__Stated task__: Locate each line containing the string "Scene" and copy it out.

__Supplied records__:

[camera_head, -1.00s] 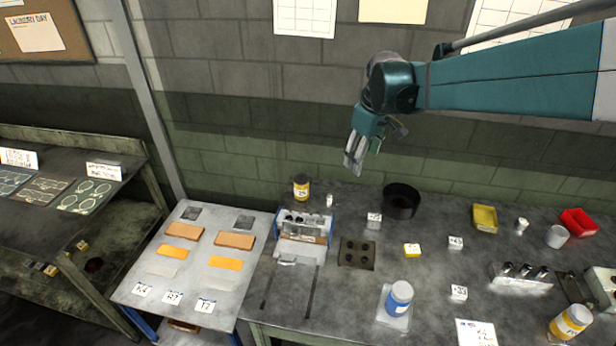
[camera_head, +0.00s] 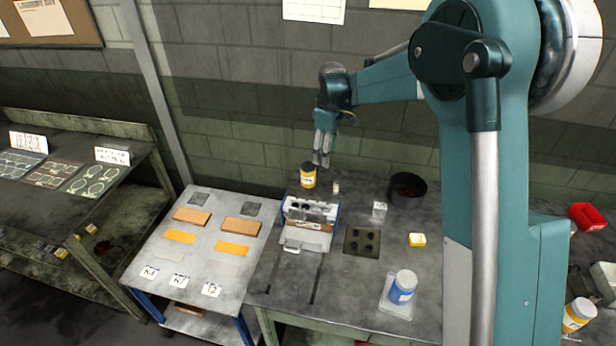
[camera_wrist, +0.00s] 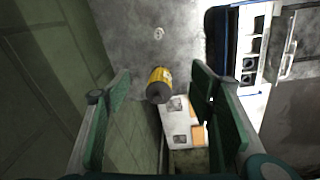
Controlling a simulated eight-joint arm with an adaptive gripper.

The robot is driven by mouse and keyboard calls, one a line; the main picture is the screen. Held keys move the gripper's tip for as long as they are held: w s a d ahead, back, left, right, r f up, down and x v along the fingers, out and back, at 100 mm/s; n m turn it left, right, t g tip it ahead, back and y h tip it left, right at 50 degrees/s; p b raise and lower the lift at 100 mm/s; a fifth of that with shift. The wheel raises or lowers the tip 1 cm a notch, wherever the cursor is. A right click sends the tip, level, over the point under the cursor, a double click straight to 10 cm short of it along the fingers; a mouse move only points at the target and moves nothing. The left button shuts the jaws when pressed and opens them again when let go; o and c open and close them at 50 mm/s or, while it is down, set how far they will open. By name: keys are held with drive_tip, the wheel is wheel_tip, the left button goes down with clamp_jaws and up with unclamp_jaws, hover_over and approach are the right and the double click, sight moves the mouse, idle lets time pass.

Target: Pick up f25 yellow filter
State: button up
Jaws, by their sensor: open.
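A yellow filter with a dark top and a label (camera_head: 308,176) stands upright at the back of the workbench, near the wall. Its label is too small to read with certainty. It also shows in the wrist view (camera_wrist: 159,84), seen from above between my gripper's fingers. My gripper (camera_head: 322,158) is open and empty, above and slightly right of the filter in the head view. In the wrist view the open fingers (camera_wrist: 160,110) stand wide apart, one at each side of the filter, which is farther off and not touched.
A rack with a blue frame (camera_head: 309,214) stands just in front of the filter. A small white item (camera_head: 336,187) is right of it, and a dark round bowl (camera_head: 407,190) is farther right. The wall is close behind. A side table (camera_head: 187,266) holds orange blocks.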

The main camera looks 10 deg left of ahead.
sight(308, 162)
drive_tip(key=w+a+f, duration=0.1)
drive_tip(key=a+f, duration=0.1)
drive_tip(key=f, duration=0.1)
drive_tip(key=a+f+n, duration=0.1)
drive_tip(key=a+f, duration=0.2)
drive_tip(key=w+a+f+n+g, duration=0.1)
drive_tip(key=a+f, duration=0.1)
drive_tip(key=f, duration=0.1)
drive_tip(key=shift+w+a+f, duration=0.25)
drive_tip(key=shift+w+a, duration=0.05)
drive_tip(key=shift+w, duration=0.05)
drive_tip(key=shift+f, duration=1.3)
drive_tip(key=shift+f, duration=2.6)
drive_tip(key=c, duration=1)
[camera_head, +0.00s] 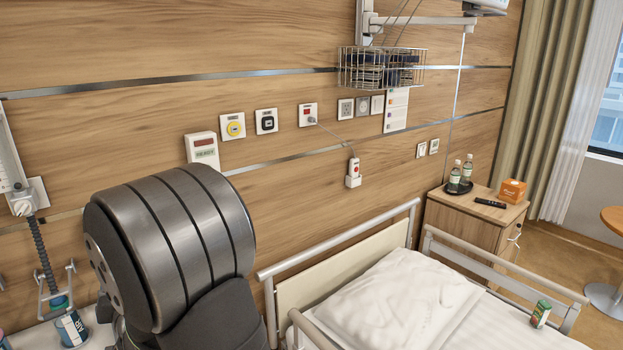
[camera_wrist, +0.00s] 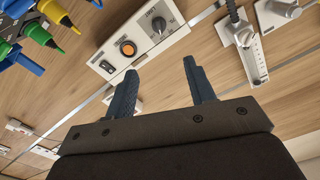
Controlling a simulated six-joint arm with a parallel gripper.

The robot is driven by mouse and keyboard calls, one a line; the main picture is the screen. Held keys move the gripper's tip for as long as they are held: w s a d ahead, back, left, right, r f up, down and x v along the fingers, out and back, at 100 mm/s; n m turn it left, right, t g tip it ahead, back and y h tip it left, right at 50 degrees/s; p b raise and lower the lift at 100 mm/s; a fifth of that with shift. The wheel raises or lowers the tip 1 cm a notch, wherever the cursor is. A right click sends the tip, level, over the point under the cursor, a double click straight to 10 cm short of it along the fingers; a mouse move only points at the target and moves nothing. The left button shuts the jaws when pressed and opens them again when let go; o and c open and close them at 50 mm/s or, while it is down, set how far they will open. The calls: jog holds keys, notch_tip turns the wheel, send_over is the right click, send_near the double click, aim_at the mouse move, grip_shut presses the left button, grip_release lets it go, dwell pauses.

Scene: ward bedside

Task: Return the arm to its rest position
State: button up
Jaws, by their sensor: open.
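My gripper (camera_wrist: 161,92) shows in the wrist view with its two dark blue-grey fingers apart and nothing between them. It points toward the wood-panelled wall, below a white control panel (camera_wrist: 138,42) with an orange button and a dial. I cannot tell how far the fingers are from the wall. In the head view, a large dark grey joint of my arm fills the lower left, and my gripper is not seen there.
The bed (camera_head: 295,280) with a pillow (camera_head: 385,300) lies right of my arm. A bedside cabinet (camera_head: 462,228) carries bottles, an orange box (camera_head: 512,190) and a remote. A wire basket (camera_head: 382,68) hangs on the wall. Coloured connectors (camera_wrist: 50,30) show upper left in the wrist view.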

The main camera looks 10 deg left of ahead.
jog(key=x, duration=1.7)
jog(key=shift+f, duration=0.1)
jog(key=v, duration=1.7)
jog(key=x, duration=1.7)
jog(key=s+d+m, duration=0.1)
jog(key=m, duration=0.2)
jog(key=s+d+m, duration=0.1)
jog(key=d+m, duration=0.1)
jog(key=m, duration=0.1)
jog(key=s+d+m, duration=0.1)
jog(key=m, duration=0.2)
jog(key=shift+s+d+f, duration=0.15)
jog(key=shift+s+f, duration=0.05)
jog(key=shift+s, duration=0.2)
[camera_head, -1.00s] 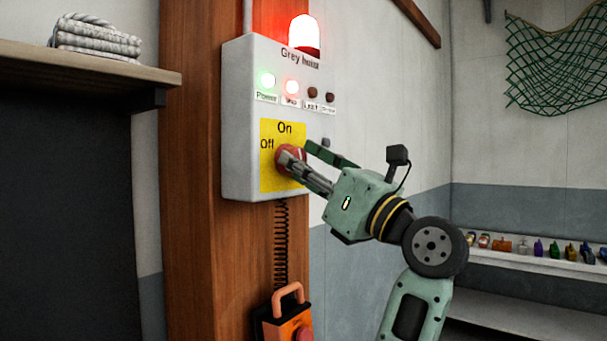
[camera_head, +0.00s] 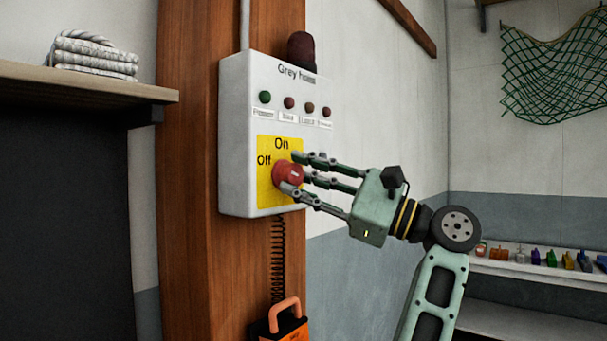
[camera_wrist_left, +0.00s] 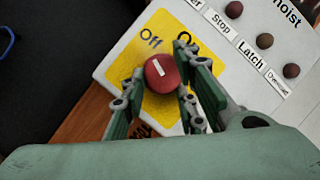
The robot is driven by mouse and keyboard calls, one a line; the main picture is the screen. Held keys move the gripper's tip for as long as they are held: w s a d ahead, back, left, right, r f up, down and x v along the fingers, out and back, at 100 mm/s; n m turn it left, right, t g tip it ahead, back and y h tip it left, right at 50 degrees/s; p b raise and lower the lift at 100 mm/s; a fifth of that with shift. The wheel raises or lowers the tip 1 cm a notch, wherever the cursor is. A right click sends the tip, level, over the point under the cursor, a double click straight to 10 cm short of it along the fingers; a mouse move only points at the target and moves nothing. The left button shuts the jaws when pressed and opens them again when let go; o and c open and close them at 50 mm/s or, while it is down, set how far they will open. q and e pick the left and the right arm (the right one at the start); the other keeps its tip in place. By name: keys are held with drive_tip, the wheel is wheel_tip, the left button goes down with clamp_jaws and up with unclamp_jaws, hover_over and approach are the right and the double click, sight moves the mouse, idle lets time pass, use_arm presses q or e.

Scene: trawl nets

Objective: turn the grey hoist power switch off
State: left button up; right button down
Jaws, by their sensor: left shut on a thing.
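The hoist control box (camera_head: 235,140), labelled "Grey hoist", hangs on a wooden post. Its red round switch knob (camera_head: 287,174) sits on a yellow plate (camera_head: 265,196) marked "On" and "Off". My left gripper (camera_head: 290,176) has its fingers around the knob and is shut on it. The wrist view shows the knob (camera_wrist_left: 161,73) between the fingers, with its white mark pointing toward "Off". The beacon (camera_head: 301,50) on top is dark, and the panel lamps, such as the green one (camera_head: 265,97), are unlit. My right gripper is not in view.
An orange pendant (camera_head: 284,318) hangs on a coiled cord below the box. A shelf (camera_head: 80,82) with folded rope stands at left. A green net (camera_head: 555,75) and a ledge of small colored items (camera_head: 520,268) are at right.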

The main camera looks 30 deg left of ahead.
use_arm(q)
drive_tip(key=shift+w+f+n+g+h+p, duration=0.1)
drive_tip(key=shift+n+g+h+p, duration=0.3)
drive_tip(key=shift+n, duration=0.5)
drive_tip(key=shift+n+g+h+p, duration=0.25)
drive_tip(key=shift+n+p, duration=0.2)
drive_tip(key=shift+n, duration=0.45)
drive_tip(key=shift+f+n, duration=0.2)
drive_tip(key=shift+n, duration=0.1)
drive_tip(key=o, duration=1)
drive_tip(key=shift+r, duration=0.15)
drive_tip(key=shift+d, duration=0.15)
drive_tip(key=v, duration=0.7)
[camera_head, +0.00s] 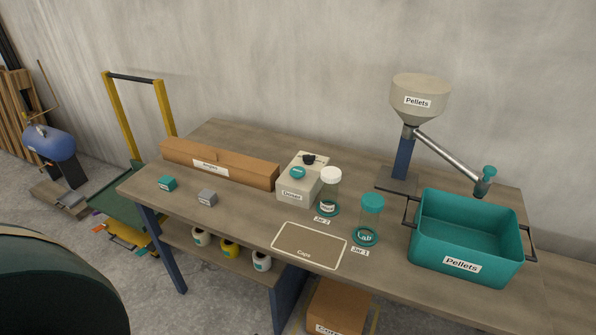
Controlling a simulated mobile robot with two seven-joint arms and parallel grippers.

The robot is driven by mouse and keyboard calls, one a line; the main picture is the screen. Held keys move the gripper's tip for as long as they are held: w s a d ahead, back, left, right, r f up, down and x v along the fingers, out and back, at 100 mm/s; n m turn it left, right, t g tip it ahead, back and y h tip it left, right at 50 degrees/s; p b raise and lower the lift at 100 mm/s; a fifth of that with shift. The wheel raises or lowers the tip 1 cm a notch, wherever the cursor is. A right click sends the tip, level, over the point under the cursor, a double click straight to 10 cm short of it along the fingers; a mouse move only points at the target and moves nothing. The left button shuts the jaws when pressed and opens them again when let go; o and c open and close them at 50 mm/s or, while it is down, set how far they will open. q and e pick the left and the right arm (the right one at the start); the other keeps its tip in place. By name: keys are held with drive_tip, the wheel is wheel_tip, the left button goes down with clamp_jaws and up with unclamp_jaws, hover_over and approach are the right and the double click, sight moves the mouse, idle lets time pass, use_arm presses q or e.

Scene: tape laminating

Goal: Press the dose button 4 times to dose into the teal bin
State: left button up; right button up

__Answer to this task__:
Scene: ward bedside
Scene: trawl nets
Scene: tape laminating

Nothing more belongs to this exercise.